**Written problem**
Collect all the lines that mention the word "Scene".

**Data listing**
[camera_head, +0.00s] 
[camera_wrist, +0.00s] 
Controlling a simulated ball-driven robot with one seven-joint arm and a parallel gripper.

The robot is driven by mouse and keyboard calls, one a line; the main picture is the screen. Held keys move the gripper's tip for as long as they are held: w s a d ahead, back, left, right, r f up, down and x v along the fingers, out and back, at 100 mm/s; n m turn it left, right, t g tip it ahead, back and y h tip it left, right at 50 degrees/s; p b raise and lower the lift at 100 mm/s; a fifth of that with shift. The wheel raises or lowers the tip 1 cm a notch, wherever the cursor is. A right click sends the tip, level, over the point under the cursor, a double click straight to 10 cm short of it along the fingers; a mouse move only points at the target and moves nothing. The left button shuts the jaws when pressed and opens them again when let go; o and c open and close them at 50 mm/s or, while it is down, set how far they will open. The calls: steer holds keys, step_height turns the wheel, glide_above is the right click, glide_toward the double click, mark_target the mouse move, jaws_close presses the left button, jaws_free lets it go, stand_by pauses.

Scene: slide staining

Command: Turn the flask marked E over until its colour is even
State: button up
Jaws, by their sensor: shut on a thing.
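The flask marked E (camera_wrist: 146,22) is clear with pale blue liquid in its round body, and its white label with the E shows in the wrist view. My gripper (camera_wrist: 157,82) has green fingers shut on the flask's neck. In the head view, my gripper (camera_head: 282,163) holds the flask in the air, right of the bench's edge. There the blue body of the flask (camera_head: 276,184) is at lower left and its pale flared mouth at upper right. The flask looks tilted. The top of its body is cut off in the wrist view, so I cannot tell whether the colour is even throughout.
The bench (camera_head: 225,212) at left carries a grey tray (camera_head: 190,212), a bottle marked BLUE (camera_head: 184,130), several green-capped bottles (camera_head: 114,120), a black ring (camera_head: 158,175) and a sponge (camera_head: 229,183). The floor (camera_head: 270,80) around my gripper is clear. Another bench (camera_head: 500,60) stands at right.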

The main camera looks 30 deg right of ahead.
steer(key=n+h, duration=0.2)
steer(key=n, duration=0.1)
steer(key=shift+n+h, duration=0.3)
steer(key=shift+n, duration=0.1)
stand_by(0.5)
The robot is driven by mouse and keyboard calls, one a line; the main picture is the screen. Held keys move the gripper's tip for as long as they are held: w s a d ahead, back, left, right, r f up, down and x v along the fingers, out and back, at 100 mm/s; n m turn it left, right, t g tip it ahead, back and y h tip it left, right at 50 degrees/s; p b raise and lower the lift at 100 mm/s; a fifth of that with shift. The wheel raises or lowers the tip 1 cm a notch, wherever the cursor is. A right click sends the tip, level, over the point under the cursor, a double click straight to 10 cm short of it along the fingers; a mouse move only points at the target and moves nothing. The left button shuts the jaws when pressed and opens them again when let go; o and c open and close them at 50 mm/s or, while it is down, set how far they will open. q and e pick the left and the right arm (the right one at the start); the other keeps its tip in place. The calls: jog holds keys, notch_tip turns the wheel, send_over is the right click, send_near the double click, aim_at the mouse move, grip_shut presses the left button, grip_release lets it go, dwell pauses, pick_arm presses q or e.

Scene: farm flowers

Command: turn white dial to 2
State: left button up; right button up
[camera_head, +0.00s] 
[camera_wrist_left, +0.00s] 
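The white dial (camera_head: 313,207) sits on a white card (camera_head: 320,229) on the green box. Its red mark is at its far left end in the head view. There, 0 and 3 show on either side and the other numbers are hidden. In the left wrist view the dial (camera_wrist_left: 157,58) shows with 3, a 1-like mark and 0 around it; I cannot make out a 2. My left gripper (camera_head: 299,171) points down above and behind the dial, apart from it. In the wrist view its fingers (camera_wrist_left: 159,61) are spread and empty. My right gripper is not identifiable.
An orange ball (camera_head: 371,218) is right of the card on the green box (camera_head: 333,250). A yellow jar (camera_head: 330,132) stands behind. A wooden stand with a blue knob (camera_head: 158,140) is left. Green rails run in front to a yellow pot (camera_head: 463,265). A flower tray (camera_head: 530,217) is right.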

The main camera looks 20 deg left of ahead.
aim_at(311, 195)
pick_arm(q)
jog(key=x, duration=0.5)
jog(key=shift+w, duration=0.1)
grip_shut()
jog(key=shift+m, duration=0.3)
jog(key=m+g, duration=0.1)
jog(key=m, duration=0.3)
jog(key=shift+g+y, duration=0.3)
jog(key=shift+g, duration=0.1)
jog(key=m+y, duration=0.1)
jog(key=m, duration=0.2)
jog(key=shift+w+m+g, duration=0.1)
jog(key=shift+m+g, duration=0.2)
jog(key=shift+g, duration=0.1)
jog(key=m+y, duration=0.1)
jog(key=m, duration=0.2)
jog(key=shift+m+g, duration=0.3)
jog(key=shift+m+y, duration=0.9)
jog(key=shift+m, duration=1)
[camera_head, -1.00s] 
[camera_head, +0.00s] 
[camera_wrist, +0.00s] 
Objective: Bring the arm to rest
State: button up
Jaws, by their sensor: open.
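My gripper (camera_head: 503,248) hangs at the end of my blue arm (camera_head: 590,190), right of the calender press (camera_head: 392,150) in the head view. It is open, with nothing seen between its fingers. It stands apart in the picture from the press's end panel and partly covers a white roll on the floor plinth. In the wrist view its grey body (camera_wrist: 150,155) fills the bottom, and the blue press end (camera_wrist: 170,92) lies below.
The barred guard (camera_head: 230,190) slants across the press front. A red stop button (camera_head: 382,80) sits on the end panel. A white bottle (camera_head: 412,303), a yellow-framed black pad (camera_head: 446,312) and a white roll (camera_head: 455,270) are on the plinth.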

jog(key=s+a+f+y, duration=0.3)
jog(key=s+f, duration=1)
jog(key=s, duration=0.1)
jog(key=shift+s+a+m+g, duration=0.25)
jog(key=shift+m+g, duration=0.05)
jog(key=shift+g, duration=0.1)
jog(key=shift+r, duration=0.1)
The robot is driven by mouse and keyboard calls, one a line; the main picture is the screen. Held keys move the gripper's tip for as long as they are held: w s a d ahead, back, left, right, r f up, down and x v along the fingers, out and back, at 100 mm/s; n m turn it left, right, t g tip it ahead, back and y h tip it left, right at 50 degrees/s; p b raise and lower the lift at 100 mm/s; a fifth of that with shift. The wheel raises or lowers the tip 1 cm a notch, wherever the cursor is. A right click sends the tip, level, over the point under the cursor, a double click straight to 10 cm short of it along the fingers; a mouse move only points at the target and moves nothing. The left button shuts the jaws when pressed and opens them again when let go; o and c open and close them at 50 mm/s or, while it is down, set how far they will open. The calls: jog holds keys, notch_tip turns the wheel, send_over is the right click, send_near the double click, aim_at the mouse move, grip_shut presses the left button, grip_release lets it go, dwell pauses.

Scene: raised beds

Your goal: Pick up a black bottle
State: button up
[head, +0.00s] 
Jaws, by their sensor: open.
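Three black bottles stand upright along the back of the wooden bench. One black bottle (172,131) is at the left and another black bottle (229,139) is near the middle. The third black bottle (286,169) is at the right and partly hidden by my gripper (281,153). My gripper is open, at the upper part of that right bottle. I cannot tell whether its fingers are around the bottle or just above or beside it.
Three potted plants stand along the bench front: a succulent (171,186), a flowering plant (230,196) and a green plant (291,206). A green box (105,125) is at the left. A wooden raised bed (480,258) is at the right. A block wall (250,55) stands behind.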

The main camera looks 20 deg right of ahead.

**Answer to the problem**
Scene: slide staining
Scene: farm flowers
Scene: raised beds

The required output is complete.